Critique

[Critique ciné] Chez nous: Lucas Belvaux s’attaque au Front National

Louis Danvers
Louis Danvers Journaliste cinéma

DRAME | Lucas Belvaux inscrit Chez nous dans le débat sur la montée de l’extrême-droite populiste. Une démonstration trop appuyée.

C’est pendant le tournage de Pas son genre, à Arras, que Lucas Belvaux a conçu le projet de Chez nous.

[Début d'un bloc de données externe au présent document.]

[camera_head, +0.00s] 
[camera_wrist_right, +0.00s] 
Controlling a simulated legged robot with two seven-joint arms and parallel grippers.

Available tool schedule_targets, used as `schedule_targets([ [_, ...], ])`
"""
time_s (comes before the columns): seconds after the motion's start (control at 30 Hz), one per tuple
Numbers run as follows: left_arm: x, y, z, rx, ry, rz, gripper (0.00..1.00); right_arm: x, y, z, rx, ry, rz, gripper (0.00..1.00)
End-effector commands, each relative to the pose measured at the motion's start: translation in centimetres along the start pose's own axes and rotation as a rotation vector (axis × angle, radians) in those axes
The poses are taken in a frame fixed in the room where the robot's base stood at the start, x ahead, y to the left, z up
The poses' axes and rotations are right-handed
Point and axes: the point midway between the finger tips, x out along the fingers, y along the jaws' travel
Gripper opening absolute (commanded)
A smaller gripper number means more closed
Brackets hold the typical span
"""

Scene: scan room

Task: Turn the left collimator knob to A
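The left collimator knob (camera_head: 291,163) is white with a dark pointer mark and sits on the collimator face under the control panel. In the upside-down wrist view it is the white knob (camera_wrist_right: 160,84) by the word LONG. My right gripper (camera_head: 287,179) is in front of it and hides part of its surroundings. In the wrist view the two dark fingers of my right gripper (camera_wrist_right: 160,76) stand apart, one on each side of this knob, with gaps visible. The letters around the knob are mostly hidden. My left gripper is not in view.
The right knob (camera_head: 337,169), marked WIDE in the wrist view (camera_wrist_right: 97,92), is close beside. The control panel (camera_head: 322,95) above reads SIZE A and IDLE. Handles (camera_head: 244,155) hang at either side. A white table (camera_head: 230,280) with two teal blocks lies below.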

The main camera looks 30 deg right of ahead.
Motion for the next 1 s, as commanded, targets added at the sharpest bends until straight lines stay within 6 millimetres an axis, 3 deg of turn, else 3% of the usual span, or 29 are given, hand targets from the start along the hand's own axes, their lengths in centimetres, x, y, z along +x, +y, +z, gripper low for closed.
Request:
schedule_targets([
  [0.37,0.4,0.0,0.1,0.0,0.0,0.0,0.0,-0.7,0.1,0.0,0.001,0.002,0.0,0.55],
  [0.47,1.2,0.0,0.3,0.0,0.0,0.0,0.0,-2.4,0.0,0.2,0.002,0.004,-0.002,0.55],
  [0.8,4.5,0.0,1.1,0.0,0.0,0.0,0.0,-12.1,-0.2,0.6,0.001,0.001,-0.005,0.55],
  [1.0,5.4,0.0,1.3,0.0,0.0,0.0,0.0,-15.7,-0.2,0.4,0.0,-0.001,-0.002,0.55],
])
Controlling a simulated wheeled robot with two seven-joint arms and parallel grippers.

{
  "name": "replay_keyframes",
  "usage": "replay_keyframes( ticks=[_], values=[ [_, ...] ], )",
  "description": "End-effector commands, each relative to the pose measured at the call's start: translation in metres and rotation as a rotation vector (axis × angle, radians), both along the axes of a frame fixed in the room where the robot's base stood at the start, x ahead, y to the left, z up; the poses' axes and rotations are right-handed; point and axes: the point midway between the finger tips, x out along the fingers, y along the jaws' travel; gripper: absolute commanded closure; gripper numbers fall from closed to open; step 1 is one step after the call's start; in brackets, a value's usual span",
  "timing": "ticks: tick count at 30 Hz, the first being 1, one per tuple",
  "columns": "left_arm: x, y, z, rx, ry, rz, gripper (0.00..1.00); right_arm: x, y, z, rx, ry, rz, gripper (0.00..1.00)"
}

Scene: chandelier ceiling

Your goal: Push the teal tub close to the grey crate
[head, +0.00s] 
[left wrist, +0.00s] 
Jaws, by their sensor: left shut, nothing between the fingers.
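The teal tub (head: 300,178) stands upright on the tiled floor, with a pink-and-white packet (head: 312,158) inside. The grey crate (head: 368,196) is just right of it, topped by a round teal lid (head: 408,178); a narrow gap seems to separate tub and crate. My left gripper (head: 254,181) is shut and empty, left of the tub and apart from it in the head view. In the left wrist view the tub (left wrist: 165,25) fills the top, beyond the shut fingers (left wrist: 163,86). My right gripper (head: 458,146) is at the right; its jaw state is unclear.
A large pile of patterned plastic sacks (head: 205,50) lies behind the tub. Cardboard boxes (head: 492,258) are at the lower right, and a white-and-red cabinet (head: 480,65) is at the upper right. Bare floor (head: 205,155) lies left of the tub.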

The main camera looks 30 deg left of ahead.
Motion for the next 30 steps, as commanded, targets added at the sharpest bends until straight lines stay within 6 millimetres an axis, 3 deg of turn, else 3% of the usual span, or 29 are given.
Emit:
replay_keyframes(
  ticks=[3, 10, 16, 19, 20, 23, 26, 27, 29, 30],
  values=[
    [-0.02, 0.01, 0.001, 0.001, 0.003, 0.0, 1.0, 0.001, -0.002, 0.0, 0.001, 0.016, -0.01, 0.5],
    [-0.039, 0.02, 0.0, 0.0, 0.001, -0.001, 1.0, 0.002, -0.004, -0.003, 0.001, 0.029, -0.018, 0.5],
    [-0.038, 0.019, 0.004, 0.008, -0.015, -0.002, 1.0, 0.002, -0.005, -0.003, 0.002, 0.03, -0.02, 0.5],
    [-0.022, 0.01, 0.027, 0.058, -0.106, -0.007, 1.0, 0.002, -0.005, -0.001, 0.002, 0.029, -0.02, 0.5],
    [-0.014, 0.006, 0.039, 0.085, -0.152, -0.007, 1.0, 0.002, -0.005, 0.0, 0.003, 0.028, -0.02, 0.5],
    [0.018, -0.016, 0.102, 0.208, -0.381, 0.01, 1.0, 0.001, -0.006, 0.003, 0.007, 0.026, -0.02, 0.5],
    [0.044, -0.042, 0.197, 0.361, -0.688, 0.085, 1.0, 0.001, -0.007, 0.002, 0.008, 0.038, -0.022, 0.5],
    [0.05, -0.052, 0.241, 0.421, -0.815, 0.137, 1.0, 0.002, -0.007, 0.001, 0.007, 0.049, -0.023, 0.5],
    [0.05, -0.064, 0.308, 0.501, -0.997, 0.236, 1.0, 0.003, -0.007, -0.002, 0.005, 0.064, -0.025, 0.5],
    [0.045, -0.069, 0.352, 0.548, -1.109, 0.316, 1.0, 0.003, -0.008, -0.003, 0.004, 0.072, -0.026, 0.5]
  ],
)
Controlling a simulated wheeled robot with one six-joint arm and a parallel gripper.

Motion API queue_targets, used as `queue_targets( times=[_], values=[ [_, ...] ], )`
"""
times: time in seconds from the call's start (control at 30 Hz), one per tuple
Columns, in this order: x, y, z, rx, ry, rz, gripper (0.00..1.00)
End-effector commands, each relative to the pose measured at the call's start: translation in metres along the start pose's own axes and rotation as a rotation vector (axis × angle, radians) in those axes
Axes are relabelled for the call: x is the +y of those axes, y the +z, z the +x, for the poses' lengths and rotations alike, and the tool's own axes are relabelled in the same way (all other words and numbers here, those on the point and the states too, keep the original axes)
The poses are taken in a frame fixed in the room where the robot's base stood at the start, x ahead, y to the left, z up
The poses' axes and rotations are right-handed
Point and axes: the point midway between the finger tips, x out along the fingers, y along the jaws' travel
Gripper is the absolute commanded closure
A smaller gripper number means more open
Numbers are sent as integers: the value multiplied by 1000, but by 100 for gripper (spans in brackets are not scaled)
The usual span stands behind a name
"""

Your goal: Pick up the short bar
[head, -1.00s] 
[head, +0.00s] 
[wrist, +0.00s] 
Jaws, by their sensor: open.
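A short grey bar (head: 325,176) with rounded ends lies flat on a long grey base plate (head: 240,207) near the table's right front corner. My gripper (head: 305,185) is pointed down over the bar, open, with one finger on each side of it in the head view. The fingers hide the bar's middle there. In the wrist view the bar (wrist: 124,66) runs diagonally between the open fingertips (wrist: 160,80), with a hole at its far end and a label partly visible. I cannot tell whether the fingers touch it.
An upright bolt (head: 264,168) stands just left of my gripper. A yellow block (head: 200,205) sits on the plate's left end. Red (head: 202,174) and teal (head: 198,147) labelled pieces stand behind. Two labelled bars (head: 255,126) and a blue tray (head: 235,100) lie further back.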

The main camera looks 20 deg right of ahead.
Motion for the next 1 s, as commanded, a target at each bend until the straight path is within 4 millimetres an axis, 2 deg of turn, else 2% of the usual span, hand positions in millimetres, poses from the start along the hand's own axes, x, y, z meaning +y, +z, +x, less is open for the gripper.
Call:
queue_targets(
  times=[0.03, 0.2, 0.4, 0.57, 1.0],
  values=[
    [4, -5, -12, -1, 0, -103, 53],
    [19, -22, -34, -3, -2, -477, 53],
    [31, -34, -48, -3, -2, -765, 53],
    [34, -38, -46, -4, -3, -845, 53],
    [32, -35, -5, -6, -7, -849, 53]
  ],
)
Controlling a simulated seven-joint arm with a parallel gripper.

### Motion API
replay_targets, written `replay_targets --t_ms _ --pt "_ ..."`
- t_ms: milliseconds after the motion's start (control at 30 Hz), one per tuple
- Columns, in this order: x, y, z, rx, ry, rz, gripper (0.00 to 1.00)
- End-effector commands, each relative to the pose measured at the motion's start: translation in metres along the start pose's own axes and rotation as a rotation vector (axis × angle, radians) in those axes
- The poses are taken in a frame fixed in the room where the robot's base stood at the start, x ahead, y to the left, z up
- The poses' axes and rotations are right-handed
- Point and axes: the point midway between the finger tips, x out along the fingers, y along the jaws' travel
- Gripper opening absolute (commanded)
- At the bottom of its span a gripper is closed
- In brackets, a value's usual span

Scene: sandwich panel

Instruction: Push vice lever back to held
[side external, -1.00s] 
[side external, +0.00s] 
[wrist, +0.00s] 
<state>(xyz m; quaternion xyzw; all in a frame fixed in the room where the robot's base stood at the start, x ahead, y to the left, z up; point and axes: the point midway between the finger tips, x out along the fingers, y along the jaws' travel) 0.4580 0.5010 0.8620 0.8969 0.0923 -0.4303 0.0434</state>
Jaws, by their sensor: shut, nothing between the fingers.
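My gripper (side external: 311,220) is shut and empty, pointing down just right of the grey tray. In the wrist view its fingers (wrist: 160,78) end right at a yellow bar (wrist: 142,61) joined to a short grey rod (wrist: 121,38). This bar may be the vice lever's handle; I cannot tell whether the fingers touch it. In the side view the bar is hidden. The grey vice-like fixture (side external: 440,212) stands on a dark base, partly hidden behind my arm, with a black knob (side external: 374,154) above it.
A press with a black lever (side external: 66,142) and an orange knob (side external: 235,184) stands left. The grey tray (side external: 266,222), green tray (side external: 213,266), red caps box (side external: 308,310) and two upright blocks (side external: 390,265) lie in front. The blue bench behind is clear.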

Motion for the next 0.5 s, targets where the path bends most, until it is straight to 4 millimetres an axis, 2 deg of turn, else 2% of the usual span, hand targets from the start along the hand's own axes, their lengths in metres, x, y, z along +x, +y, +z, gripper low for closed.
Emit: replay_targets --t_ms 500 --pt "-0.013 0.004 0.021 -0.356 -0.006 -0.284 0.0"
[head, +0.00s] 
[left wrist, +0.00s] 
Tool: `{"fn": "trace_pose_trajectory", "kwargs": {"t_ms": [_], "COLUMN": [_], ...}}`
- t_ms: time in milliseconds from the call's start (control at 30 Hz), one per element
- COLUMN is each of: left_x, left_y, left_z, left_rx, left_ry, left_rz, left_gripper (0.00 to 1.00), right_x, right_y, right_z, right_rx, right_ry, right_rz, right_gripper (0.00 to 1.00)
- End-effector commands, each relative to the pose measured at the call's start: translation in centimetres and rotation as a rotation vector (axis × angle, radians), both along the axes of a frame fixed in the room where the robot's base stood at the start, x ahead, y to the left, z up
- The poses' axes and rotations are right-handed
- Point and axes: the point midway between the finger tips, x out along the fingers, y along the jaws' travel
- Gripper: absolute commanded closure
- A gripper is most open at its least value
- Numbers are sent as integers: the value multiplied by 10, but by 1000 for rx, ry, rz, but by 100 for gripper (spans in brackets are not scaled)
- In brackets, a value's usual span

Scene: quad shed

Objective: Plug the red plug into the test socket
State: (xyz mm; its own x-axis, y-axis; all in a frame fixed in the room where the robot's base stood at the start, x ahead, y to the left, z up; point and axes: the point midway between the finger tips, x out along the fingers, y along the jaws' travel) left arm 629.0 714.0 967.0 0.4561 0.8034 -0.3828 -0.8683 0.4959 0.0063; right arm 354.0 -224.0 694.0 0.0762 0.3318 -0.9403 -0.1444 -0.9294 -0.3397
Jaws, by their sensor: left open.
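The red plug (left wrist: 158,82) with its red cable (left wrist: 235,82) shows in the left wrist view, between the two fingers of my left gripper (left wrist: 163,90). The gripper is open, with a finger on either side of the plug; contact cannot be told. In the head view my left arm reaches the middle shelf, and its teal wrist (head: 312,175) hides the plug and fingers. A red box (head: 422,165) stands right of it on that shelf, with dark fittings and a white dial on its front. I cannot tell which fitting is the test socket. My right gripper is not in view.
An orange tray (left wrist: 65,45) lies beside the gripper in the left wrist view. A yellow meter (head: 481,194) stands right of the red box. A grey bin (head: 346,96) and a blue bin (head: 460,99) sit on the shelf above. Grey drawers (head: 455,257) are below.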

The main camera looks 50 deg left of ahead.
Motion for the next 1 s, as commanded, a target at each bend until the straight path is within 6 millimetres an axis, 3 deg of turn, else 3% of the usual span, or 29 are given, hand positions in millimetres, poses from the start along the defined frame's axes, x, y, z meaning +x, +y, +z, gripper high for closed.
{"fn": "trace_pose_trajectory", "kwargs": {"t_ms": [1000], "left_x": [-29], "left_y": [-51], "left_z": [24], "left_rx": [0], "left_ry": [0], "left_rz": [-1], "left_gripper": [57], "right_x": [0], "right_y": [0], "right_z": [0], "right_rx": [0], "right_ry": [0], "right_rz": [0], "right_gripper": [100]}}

Réalisant que 30% au moins des sympathiques figurants du film devaient voter Front National, il en fut troublé, se demanda aussi à qui sa jeune coiffeuse allait accorder son suffrage, après l’échec et la déception de son histoire d’amour avec un prof de philo parisien… Reprenant à juste titre la même et excellente interprète, Émilie Dequenne, il a imaginé l’histoire d’une infirmière apolitique mais que les dirigeants d’un parti populiste ressemblant au FN vont tenter de convaincre de se présenter aux élections « pour changer les choses« . Confrontée à une réalité sociale pénible, qu’elle affronte quotidiennement de par son métier, Pauline s’engagera, au risque de choquer certains de ses proches et de se voir manipulée par une organisation n’ayant pas révélé tous ses secrets…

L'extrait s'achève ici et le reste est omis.